### Directions for this task
Collect each line containing "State".

### Source records
───

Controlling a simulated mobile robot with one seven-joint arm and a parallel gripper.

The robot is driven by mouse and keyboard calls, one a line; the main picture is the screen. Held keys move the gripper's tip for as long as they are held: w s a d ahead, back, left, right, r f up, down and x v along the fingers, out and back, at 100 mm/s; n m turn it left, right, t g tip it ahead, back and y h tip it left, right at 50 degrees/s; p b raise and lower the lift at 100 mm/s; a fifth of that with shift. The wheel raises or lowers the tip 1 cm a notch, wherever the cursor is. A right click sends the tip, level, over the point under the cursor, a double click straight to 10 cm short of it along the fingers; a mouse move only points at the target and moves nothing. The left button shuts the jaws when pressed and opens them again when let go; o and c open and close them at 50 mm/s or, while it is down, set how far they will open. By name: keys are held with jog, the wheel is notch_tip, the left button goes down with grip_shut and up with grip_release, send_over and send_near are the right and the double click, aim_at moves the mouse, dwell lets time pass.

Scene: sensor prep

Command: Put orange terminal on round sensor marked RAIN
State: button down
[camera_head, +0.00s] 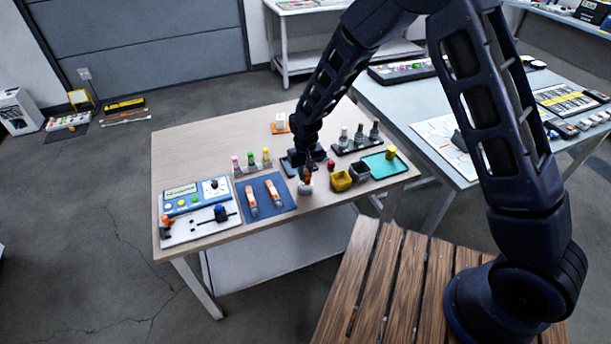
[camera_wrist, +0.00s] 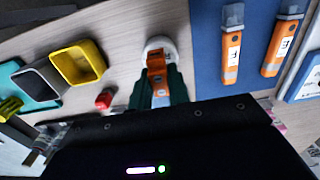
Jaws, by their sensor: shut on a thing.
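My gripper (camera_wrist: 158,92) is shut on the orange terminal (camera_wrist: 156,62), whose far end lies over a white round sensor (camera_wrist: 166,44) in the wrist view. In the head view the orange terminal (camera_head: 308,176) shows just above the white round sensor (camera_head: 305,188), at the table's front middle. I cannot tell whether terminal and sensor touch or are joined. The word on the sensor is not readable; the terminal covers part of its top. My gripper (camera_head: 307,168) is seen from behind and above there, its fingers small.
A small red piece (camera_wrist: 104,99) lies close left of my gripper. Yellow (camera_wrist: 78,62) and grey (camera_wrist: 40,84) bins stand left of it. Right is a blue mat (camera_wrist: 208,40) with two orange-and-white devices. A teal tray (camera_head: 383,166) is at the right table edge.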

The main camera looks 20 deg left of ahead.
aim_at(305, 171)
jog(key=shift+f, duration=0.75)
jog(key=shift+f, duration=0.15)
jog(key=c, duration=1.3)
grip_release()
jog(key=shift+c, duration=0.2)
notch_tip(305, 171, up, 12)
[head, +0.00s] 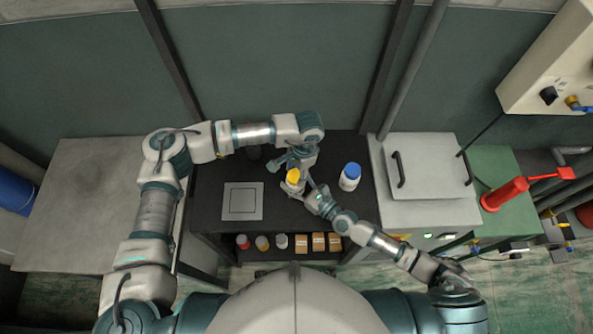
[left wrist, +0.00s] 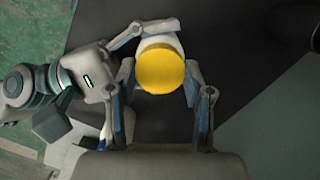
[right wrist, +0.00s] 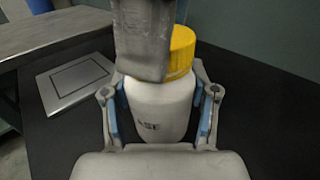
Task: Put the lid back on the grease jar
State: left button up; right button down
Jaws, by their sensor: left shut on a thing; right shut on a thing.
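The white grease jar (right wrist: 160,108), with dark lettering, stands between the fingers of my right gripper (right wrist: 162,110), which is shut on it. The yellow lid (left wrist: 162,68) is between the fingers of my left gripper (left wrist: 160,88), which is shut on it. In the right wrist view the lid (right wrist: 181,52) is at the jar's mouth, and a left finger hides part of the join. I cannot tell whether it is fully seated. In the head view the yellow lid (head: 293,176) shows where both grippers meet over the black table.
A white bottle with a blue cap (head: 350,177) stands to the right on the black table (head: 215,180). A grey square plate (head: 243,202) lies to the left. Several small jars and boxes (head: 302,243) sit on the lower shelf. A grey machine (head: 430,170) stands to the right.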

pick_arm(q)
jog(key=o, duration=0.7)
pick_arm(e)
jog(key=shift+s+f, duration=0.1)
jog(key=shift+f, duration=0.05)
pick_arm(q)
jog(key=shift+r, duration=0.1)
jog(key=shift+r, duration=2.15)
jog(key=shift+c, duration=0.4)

───

### Correct response
State: button down
State: left button up; right button down

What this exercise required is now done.